PHYS272 Plots

Notes on Phys 272 'Goldilocks Plots': a brief conversation...

Every lab will have at least one modeling plot. To cheat the process, just scroll to the bottom to see what this whole page is building up to.

Good notebook skills involve making plots right there on the quadrille paper especially designed for the very purpose. One can quickly make reasonably neat tables too without a lot of effort, and then proceed to make quick work of a graph, or plot, even while the data is being taken. It helps to work in teams, one person calling out the measurements, another writing things down, or adding data points to the plot, and so forth.

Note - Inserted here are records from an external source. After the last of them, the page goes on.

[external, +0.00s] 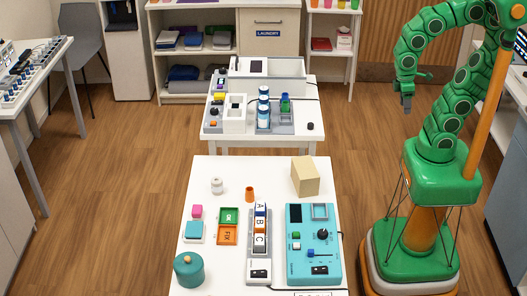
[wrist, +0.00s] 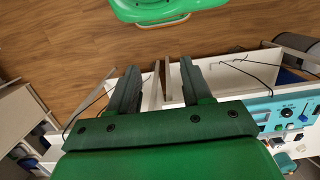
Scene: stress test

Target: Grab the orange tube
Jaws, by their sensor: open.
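The orange tube (external: 250,194) is a small, short piece standing on the white front table (external: 223,169) in the external view, near the table's middle, behind the green and orange trays. I cannot make it out in the wrist view. My gripper (external: 406,104) hangs in the air at the upper right, beyond the table's right side and well apart from the tube. In the wrist view its two dark fingers (wrist: 159,82) are spread with nothing between them.
A tan block (external: 305,176) stands right of the tube and a small white jar (external: 217,186) to its left. A lettered block rack (external: 259,243), a teal control panel (external: 313,245) and a teal pot (external: 189,269) fill the front. A second table with bottles (external: 264,117) stands behind.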

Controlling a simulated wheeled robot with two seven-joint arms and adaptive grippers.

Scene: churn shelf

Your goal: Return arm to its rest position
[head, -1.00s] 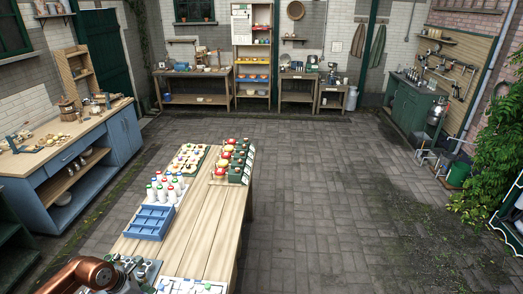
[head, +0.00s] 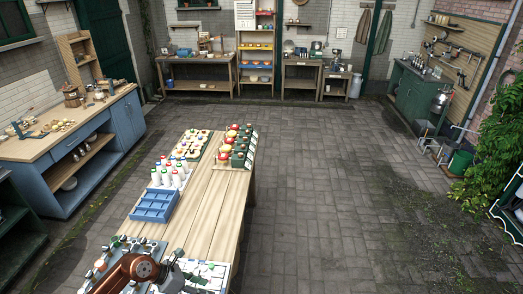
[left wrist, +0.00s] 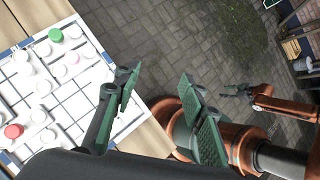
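My left arm's copper link shows at the bottom of the head view, over the near end of the wooden table (head: 205,215). Its gripper (head: 182,272) is small and dark there, beside the white gridded board (head: 213,268). In the left wrist view the left gripper (left wrist: 162,108) has its two green-padded fingers wide apart with nothing between them. Paving and the table's edge show beyond them. In the left wrist view my right gripper (left wrist: 236,90) hangs above the paving, clear of the table; it is too small to tell whether it is open.
The table carries a blue divided tray (head: 155,205), white bottles (head: 168,176) with coloured caps, a board of small round items (head: 195,146) and a rack of green boxes (head: 239,155). A blue workbench (head: 88,158) stands left. Paving right of the table is clear.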

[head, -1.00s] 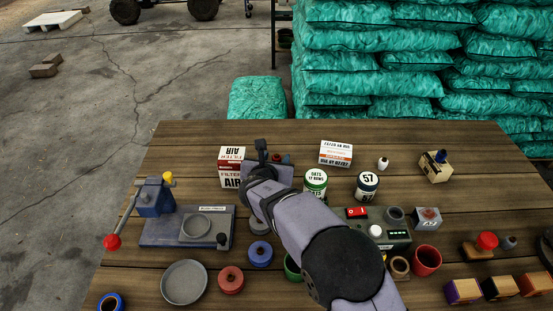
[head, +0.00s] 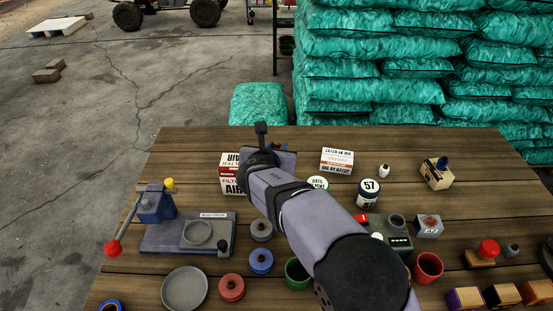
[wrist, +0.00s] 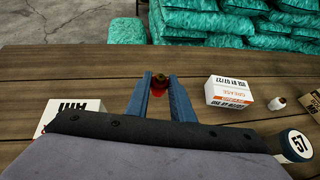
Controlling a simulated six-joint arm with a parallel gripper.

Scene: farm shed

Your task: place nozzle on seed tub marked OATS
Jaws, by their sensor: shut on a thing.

ANY plot will have axes and labels. Plots typically do not have titles in peer reviewed journals. Titles on the displayed plots below were put there for training purposes only (training the instructor that is...who is trying to teach himself something about 'matplotlib' in Python). What if you are observing some quantity decay in time, perhaps some radioactive substance of some sort, and someone calls out the readings of the Geiger-Counter, or a detector records the data and software is used to create a data set, say, and you make the scatter plot, so called, shown below.

Figure 1. A scatter plot, or a simple y-data vs. x-data plot.

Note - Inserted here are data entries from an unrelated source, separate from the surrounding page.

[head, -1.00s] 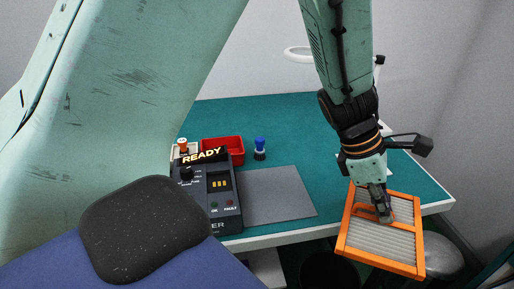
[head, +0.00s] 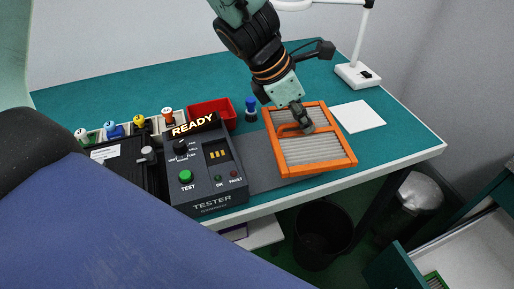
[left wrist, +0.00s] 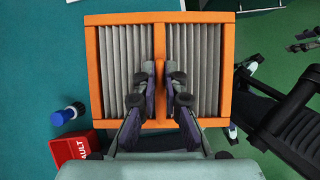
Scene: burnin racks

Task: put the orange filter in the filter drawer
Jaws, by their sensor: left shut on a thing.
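The orange filter (head: 347,165) has an orange frame with grey pleats and a middle bar. My left gripper (head: 306,127) is shut on that middle bar and holds the filter tilted over the bench's front edge, covering part of the grey mat. In the left wrist view the filter (left wrist: 165,17) fills the middle, and the left fingertips (left wrist: 160,72) close on its bar from both sides. A pale open drawer or tray (head: 470,235) shows at the lower right; I cannot tell whether it is the filter drawer. My right gripper is not in view.
A lamp base (head: 358,75) and white sheet (head: 360,116) lie right. A dark waste bin (head: 322,235) stands below the bench edge.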

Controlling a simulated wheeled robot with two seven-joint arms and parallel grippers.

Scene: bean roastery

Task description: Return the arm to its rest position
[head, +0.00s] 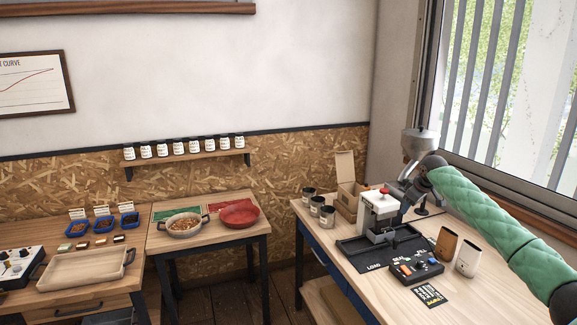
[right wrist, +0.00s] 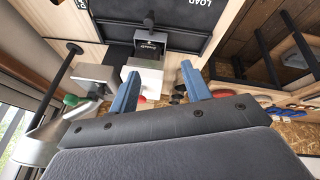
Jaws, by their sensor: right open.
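My right arm, in a green quilted sleeve, comes in from the right in the head view and reaches over the right-hand table. My right gripper (head: 398,192) is just behind and right of a white machine with a red knob (head: 383,210). In the right wrist view, its two blue fingers (right wrist: 160,90) are spread apart with nothing held between them. A pale block of a machine (right wrist: 147,68) shows beyond the fingers; I cannot tell whether they touch it. My left gripper is not in the head view.
A button box (head: 417,270), a brown container (head: 447,243) and a white container (head: 468,257) stand close to my right arm. A metal hopper (head: 420,142) rises behind the gripper. A cardboard box (head: 346,200) and tins (head: 327,216) are left.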

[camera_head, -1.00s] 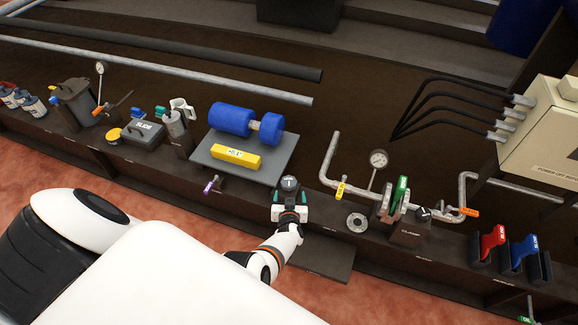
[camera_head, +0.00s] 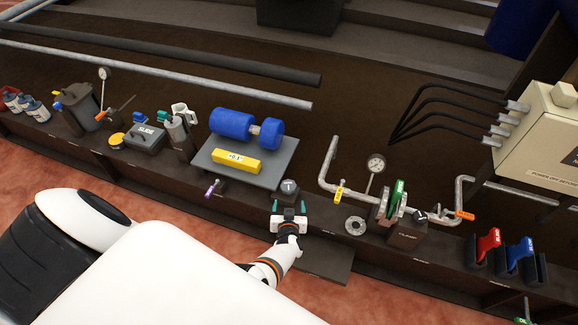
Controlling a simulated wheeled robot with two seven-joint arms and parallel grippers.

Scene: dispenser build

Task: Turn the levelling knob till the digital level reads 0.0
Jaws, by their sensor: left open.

Huh. I must've normalized the counts to the biggest count. Well, let's continue anyway...So, this is cool and all, and sufficient for the kind of graph one makes on the fly as one takes data. It shows trends and could confirm model expectations and so on. It can reveal where you have enough data and maybe not enough, which is clearly of importance while you are taking data. There must be plots like this in your lab notebook. It is a necessary intermediate modeling step. But the graph does not yet reflect how certain we are of each data point. The reader will know already that that uncertainty of the data point is to be noted when it goes in the data table, or rather when it's taken. The estimate will have been made already and the rationale for the estimate written down in the lab notebook! OK, so these uncertainties will be graphically depicted as error bars. These let us know how well we know the data points we are plotting. So a more developed graph looks like this now,

Figure 2. A scatter plot with simple error bars.

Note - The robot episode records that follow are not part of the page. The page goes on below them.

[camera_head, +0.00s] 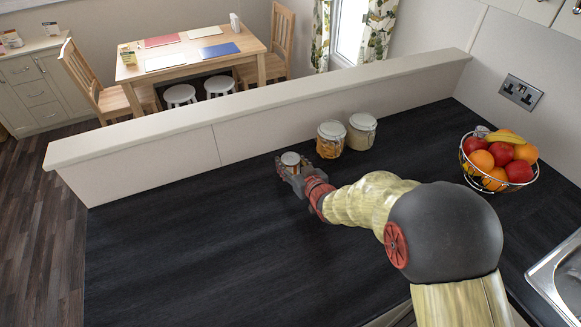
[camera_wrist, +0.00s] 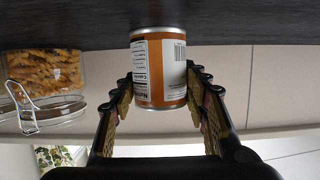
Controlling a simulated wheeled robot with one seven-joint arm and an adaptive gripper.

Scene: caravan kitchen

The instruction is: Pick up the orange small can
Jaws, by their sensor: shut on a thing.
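The orange small can (camera_wrist: 158,70) shows in the wrist view, with an orange and white label and a silver rim. It sits between the two fingers of my gripper (camera_wrist: 165,90), which are closed against its sides. The wrist view appears upside down, with the dark worktop at the top. In the head view the can (camera_head: 291,160) shows its metal lid at the end of my gripper (camera_head: 288,168). The can is at the worktop surface or very near it; I cannot tell whether it is lifted.
Two glass jars (camera_head: 330,139) (camera_head: 361,131) stand on the dark worktop (camera_head: 190,230) just right of my gripper. A low partition wall (camera_head: 260,120) runs behind. A wire fruit bowl (camera_head: 499,182) and a sink (camera_head: 560,280) are at the right. The worktop to the left is clear.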

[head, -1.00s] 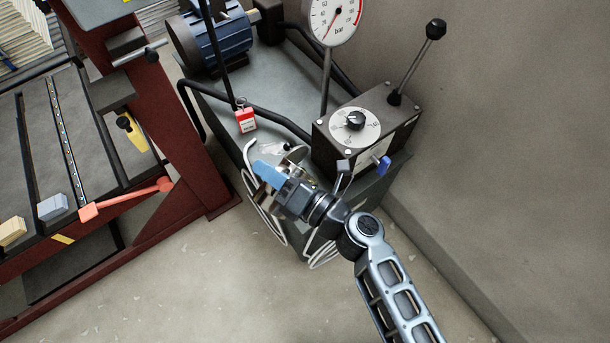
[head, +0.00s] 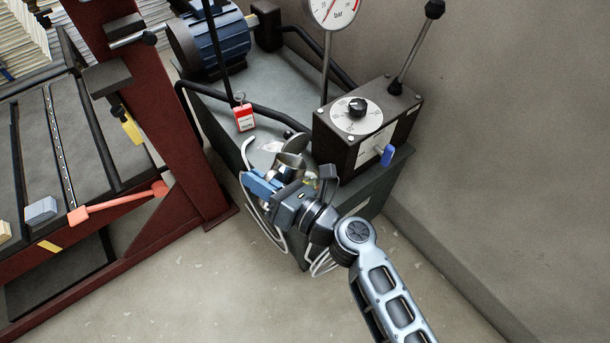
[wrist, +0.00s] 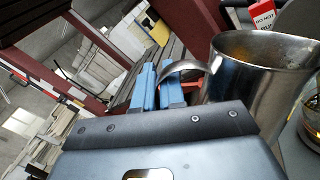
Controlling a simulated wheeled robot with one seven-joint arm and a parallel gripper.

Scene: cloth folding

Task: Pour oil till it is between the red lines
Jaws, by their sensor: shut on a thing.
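My gripper (head: 262,186), with blue fingers, is shut on the handle of a shiny metal jug (head: 291,162) above the front edge of the grey machine tank (head: 240,90). In the wrist view, the blue fingers (wrist: 158,86) close around the curved handle, and the jug (wrist: 255,75) stands to their right, its rim tilted. The jug's inside looks brownish, but I cannot make out an oil level. A small yellowish patch shows beside my wrist in the head view. I cannot make out the red lines; my gripper and the jug cover part of that area.
A black control box (head: 365,125) with a dial and blue knob stands right of the jug. A red tag (head: 244,117) hangs behind it. A pressure gauge (head: 333,10) and blue motor (head: 213,42) are farther back. A dark red frame (head: 170,120) stands left; the front floor is clear.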

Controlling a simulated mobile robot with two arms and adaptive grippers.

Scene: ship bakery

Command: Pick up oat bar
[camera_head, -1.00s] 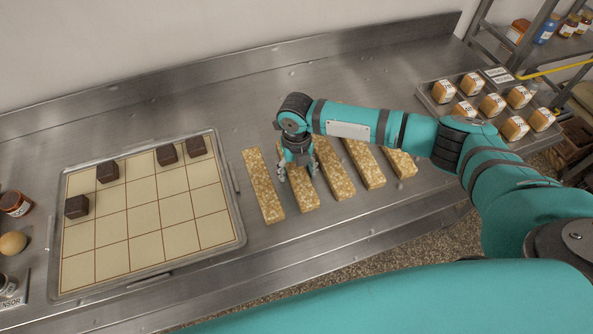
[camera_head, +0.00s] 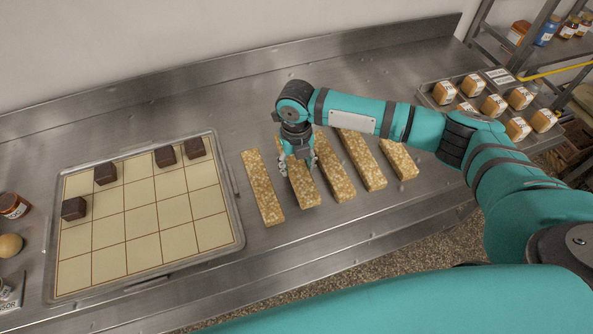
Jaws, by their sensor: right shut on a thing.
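Several speckled golden oat bars lie side by side on the steel counter in the head view. My right gripper (camera_head: 298,166) is shut on the second oat bar from the left (camera_head: 305,191), its fingers on either side of the bar. The bar is at or barely above counter height; I cannot tell which. The leftmost oat bar (camera_head: 262,188) lies just left of the gripper. The third oat bar (camera_head: 337,178) is close on the right. My wrist and forearm hide the far ends of some bars. My left gripper is not in view.
A gridded tray (camera_head: 240,232) with several dark brown cubes stands left of the bars. A metal tray (camera_head: 428,99) of labelled cakes is at the back right. A jar (camera_head: 14,206) and a round tan item (camera_head: 10,245) are at the left edge. Counter behind the bars is clear.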

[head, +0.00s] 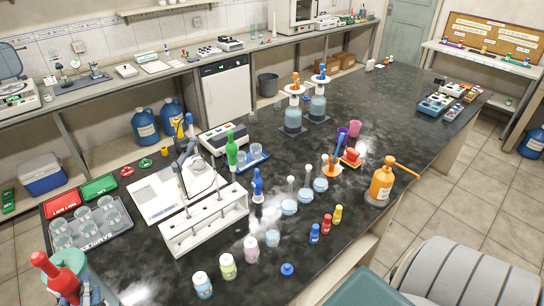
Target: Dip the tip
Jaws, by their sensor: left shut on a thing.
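My left gripper (90,291) is at the bottom left corner, partly cut off by the frame edge. It is shut on a red-topped tool (62,278) that looks like a pipette. The tool's lower end and tip are hidden or out of frame. A long white rack (205,222) stands right of the tray. A green-topped tool (231,150) and a blue-topped tool (257,184) stand upright near it. My right gripper is not in view.
Small capped bottles (228,266) stand at the bench's front, with flasks (289,207) of pale blue liquid behind. An orange pump bottle (381,184) stands near the right edge. A red box (62,204) and a green box (99,186) lie at the left.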

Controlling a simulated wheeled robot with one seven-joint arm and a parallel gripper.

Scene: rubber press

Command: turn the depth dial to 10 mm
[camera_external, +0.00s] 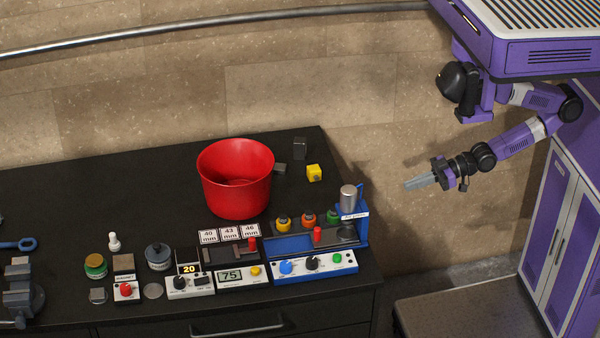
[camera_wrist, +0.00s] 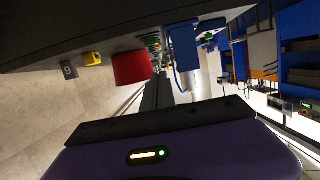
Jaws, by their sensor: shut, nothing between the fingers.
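The blue press (camera_external: 361,226) stands at the right end of the black table, with a metal cylinder on its post. Its white front panel (camera_external: 346,267) carries a blue dial (camera_external: 286,267), a black dial (camera_external: 312,263) and a green button (camera_external: 337,258). Their markings are too small to read, so I cannot tell which dial is for depth. My gripper (camera_external: 407,187) is shut and empty, in the air right of the table and well apart from the press. In the wrist view the blue press (camera_wrist: 183,45) is seen from afar, its dials not readable.
A red bucket (camera_external: 236,190) stands behind the panels, with a yellow cube (camera_external: 314,173) at its right. A box reading 20 (camera_external: 190,285), a box reading 75 (camera_external: 240,281), jars and a vise (camera_external: 22,295) are at left. The air between my gripper and the table is free.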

And this is great, but it isn't yet what we want in any final sense. We want to use our model, whatever it is, to help us measure some quantity and determine an uncertainty in that quantity. How? If we can get some sophisticated program to (a) try a bejillion different values of a fitting parameter to find the model prediction for all possible values of the variable varied (i.e. the experimental 'independent variable'), which by the way gives us a curve of some sort, and (b) tell us what is the best curve by some statistical measure (e.g, $\chi^2$) and therefore the best fitting parameter, then we can use a model to compare with data and so 'measure' a best value of a fitting parameter. And this fitting parameter will either be the thing we are trying to measure, or will have bundled in it that thing we are trying to measure. In either case, we will get an estimate of the thing we hoped to measure. We do this by tossing the data into the data buffer in FITTEIA found at fitteia.org. The 'How-To' for this was described in the first lab of the semester. Anyway, we can easily and painlessly get the following plot or something like it, along with the the optimum fitting parameter and its uncertainty (written in an odd format), assuming we have the right model. In principle, we are done.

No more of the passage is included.